I think the competition chicken skin issue is solved. Let me back up a little...
Harvard 2008 - 20/35
Maine 2009 - 25/29
Harvard 2009 - 31/40
Snowshoe (wings) 2010 - 15/21
That's how we placed in chicken since we started competing. The main issue was with the skin. Judges expect to be able to bite through a chicken thigh without the entire top layer of fat pulling off. As a judge, I can't tell you how many times I've taken a bite of chicken and ended up with a mouthful of rubbery fat. Neither the texture nor taste are enjoyable. I understand, and I don't want my chicken to be like that. It was at Harvard in 2008.

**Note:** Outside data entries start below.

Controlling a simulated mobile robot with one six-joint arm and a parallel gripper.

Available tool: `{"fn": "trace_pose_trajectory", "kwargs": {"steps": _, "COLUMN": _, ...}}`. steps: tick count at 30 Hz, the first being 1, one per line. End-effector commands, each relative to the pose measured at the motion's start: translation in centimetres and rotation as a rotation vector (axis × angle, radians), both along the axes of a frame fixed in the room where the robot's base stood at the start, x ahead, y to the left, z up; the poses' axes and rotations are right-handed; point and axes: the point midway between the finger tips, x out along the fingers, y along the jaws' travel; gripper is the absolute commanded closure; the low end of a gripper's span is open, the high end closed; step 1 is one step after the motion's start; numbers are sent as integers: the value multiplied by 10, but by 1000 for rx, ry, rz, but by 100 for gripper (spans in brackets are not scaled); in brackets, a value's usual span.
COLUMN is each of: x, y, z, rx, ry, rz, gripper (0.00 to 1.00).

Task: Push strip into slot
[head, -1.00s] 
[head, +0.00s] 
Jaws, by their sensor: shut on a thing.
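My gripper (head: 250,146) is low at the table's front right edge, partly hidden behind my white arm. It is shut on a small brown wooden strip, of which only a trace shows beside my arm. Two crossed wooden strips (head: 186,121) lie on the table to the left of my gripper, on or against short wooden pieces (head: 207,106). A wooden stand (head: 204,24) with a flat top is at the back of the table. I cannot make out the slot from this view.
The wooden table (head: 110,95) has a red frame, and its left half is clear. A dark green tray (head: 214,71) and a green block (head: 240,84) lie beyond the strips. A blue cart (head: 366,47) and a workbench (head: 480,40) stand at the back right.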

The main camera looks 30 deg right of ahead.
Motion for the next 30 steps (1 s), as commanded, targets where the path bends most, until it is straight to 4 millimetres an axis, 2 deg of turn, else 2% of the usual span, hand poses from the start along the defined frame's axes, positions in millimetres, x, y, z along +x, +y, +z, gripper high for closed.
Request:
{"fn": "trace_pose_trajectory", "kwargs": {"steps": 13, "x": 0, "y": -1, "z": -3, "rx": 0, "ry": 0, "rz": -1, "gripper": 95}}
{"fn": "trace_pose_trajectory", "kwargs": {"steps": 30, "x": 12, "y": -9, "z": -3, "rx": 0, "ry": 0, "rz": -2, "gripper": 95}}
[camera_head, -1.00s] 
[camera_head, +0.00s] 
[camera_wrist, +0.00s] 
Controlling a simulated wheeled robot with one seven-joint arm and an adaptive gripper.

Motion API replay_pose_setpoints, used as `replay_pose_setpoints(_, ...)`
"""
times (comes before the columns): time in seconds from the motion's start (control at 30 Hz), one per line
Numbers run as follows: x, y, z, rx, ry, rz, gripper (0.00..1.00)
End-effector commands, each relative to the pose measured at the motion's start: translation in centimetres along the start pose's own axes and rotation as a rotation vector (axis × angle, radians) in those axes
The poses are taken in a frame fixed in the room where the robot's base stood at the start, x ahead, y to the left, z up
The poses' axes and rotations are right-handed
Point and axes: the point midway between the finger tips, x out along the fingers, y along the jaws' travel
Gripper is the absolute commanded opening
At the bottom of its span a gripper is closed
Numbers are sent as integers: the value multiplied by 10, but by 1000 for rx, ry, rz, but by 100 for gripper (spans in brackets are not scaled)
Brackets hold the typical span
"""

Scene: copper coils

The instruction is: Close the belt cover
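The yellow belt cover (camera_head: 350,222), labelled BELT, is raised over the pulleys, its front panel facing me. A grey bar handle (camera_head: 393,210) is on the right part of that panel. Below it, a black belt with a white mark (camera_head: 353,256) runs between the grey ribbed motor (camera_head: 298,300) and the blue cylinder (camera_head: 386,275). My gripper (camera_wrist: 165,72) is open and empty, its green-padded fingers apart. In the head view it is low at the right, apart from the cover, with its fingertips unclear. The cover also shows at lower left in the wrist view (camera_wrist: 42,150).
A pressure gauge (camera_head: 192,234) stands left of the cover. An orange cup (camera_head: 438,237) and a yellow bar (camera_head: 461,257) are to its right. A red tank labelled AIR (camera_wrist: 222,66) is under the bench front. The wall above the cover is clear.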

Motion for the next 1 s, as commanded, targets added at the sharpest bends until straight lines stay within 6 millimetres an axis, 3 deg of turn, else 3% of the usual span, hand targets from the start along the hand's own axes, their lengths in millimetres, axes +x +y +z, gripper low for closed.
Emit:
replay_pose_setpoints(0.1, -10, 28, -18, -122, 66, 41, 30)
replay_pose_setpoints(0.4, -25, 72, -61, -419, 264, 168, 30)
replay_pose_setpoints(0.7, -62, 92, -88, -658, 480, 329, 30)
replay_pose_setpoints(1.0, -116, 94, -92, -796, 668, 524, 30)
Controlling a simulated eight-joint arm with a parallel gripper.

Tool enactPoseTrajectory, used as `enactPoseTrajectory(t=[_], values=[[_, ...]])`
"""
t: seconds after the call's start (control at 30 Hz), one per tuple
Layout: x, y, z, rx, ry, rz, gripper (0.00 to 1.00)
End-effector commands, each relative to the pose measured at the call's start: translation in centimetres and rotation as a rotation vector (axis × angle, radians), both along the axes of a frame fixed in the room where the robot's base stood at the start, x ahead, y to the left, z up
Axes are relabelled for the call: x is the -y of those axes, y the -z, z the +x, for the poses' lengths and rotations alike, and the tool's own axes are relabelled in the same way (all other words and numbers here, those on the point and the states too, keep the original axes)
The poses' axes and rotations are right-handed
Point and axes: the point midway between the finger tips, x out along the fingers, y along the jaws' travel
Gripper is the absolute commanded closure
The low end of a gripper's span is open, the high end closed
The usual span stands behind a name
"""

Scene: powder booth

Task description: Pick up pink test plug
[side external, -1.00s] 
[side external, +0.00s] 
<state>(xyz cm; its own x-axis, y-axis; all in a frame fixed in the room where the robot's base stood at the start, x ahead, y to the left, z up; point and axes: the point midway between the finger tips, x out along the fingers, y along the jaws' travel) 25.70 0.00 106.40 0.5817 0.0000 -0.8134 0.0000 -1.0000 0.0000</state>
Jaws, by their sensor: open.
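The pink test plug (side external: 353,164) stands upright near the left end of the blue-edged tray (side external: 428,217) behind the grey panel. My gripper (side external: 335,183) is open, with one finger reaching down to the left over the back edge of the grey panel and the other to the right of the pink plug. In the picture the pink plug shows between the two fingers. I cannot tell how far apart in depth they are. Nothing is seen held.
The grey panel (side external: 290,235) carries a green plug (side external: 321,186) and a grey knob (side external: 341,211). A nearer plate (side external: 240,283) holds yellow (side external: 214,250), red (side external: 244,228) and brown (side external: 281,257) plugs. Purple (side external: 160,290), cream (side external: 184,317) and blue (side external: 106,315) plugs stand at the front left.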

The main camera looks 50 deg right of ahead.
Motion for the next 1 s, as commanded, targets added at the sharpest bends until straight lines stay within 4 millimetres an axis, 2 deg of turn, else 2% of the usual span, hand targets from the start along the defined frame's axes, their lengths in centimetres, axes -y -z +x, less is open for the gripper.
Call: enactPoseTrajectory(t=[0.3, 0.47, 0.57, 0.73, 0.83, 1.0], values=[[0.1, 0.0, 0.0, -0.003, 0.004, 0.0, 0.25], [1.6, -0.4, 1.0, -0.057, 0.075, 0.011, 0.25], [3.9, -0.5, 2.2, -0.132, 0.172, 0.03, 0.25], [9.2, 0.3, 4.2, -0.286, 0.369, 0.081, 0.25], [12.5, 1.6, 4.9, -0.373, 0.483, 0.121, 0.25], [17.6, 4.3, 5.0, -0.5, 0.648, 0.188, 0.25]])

Early last year, I learned the technique of "skin scraping." This is a process where you remove the skin from the chicken thigh, scrape the majority of the fat off the underside, and place it back on the thigh prior to cooking it. The technique looked promising and I couldn't wait to try it at home. It worked pretty well and the skin was fairly bite through without it pulling all the way off. But the meat also ended up a bit dry no matter what I did. Nonetheless, I gave this method a try in Maine and Harvard in 2009. I scored poorly at both of those contests. Even worse, I wasted hours scraping the fat off of those damn chicken skins. I vowed to come up with a new plan so I'd never have to do it again.
After a lot of trial and error over the last couple months, I'm finally happy with the chicken skin. I could tell you how I do it, but then I'd have to kill you. I can tell you that it doesn't involve squeeze butter or muffin pans. And definitely no skin scraping.